Director: Austin McCormick
Choreographer: Austin McCormick
Reviewer: Jamie Rosler
Company XIV, under the leadership of Austin McCormick, celebrates the holiday season in style. This talented group of dancers, singers, and designers adapt Christmas’ classic ballet into a classy and fun allegory for the sexual awakening of Marie-Claire, known to most theatre-goers as Clara, portrayed by dancer Laura Careless. Nutcracker Rouge is the adults-only, all-thong version of The Nutcracker for which you’ve all been waiting.

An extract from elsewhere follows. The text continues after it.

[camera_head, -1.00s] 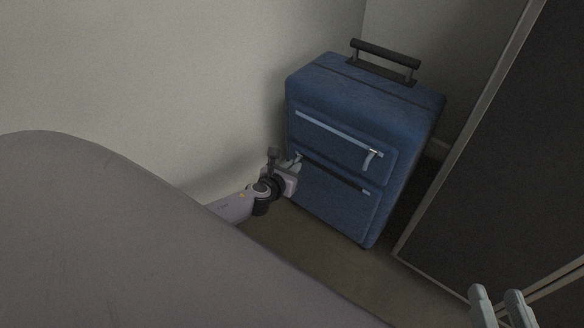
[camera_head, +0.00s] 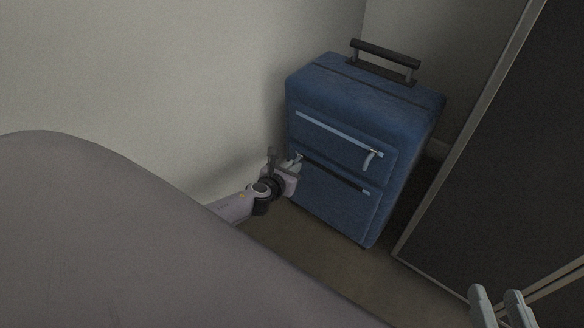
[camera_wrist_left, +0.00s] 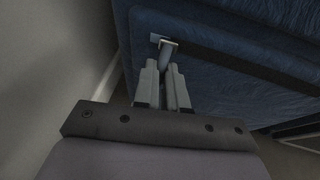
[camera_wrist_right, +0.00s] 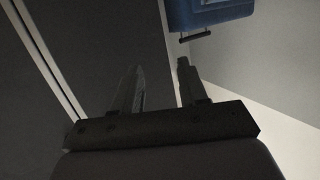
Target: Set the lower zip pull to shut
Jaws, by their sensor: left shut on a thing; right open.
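A blue suitcase (camera_head: 365,108) stands upright against the wall. Its lower zip (camera_head: 335,175) is a dark slanting line with a small pale piece at its right end. My left gripper (camera_head: 297,161) is at the left end of this zip. In the left wrist view its fingers (camera_wrist_left: 164,68) are shut on the lower zip pull (camera_wrist_left: 168,50), a small grey tab partly hidden between them. The upper zip (camera_head: 338,134) shows a pale band, with its pull (camera_head: 372,158) hanging at the right end. My right gripper (camera_head: 498,293) is open and empty, away from the suitcase.
A pale wall (camera_head: 180,80) rises close on the left of the suitcase. A dark framed panel (camera_head: 480,150) leans at the right. A big grey rounded surface fills the lower left. Some bare floor (camera_head: 320,255) shows in front of the suitcase.

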When adapting one dream world into another, the beauty is that anything goes as long as it’s done well, and Company XIV understands that completely. The frame story is still the same. A girl, or young woman, receives a nutcracker statue as a gift on Christmas, and then falls into a deep sleep and enters a fantastical dream world, ending with a royal coupling with a handsome prince, just before waking up to discover herself back in the real world. The dream itself is far more risqué, with visits from a sexy toreador and a small troupe of reverse centaurs—that is, toned male human bodies with large golden horse heads—a jazzed-up version of the Dance of the Sugar Plum Fairy, and men in glittery codpieces, to name a few differences from the traditional ballet. There are also elements taken from classic fairy tales, such as Little Red Riding Hood and the Big Bad Wolf, as well as scenes that must have come straight from the mind of McCormick, like dancers with large poodle heads emerging from underneath Marie Antoinette’s gigantic hoop skirt.
The score of this production is a charming combination of Tchaikovsky’s original composition, with modern pop music from the 20th and 21stCenturies. Songs like Lollipop and Peppermint Twist transport us to the 1960s, while a stunning acrobatic performance of Sia’s Chandelier, from performer Marcy Richardson, pivots us right back to present-day. Marie-Claire’s dream takes place at the Sugar Shack, a performance venue that is equal parts burlesque, cabaret, and S&M joint. This allows for the variety of numbers, as well as the opportunity to see the dressing room and offstage actions of the Sugar Shack as onstage portions of Nutcracker Rouge.
Most burlesque and neo-burlesque shows in New York City encourage audience participation. Actively cheering and applauding an act that you enjoy are almost mandatory actions. In musical theatre and traditional ballet, it is often considered more appropriate to wait until the end of a number before enthusiastically praising the performance. Combining burlesque with ballet, in a traditional theatre setting, Company XIV walks a fine line between two different sets of written and unwritten rules, and counts on its audience to do the same. Unfortunately, it’s nearly impossible to control an audience’s behavior at or response to a production, and there are a couple of moments when disrespectful people in the house might take the opportunity to act without considering their fellow audience members.
We are given permission from the top of the show to take pictures as long as there is no flash photography. Sadly some people don’t know how to use their cameras properly, and a flash may go off nonetheless. Additionally, the vast majority of people no longer have cameras separate from their phones, and the large glowing screen that displays the picture being taken is just as distracting to anyone sitting behind you as the flash would be to the dancers. There are also people who continue to have their intermission discussions at full volume after the second act has begun, and then even several minutes later when we have clearly returned to being a theatrical audience focused on the stage.
Poor audience behavior aside, with hopes of removing the permission to take pictures during the show, Nutcracker Rouge is a wonderful production. McCormick’s outstanding concept and brilliant choreography, combined with the gorgeous designs by Zane Philstrom (sets and costumes) and Jeanette Oi-Suk Yew (lighting), plus a group of performers who fill the stage with charm and talent beyond measure, make for a new must-do on every New Yorker’s holiday season calendar (especially if you’re looking for somewhere thrilling to take a date).